Wednesday, July 20, 2011

1 to 15 to 2...You ain't seen nothing!

The last few games have been as up-and-down as they come for Boston's bats. One night the Sox get five hits and one run over 16 innings, the next they get 15 runs and 16 hits, and then they slide back down to two runs against what is arguably the worst team in the majors. But this type of roller-coaster is nothing compared to what transpired at Fenway one week in 1950.


Ironically, the Red Sox were squaring off from June 6-8 of '50 with the predecessors of today's Orioles -- the St. Louis Browns.

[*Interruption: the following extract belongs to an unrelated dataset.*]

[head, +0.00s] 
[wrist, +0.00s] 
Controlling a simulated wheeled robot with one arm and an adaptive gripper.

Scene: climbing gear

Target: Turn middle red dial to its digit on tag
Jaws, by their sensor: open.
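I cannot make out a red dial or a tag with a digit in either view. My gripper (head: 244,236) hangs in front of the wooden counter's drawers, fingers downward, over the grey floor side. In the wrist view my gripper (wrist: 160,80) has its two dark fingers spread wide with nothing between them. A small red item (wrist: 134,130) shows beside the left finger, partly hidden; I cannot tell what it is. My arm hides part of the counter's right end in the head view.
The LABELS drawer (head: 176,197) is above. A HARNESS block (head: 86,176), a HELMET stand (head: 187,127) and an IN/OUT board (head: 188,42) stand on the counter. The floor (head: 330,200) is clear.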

Owner Bill Veeck's club was the perennial celler-dweller of the American League, and Veeck was so desperate for patrons and press while playing in the shadow of Stan Musial's Cardinals that a year later he would send 3-foot-7-inch Eddie Gaedel up to the plate as a pinch-hitter. There were no "little people" on the 1950 Browns, but the Sox still had their way with them -- winning the first two games of the weekday series by scores of 20-4 and 29-4.

Boston had a devastating lineup including Ted Williams, Vern Stephens, Bobby Doerr, Dom DiMaggio, Johnny Pesky, and Billy Goodman that was enroute to compiling an incredible .302 team batting average, but this was unlike anything the Fenway Faithful had seen before. The 49 runs and 51 hits the Sox collected in the first two games of the series set major league records, as did the 29 runs and 60 total bases in the June 7 contest alone. Boston had been white-hot in the week before the Browns came to town, scoring 11 runs in consecutive games against the Indians and 17 and 12 against the White Sox. If ever there was a time to bet your paycheck on the home team, it would seem to be for the June 8 finale. It was "getaway day" for St. Louis, and it's hard to imagine a team wanting to get away more. (In 1954, in fact, they'd leave the midwest altogether and move to Baltimore.)



It only took three batters and a Williams homer for Boston to build a 2-0 lead against Browns starter Ned Garver, and the Sox led 4-1 after three innings. But Garver was a better pitcher than his team deserved -- he would be the first hurler to win 20 games for a last-place, 100-loss club the next year -- and he gutted it out through seven innings and helped his teammates earn back some of their dignity with a 12-7 victory. Ned even hit a home run, and the loss seemed to have a damning effect on the Sox. They dropped eight of their next nine games, including a four-game stretch in which they scored just five runs.

What does it all mean? Don't count your runs before they go up on the Wall, or as Yogi Berra would say:  "In baseball you don't know nothing!"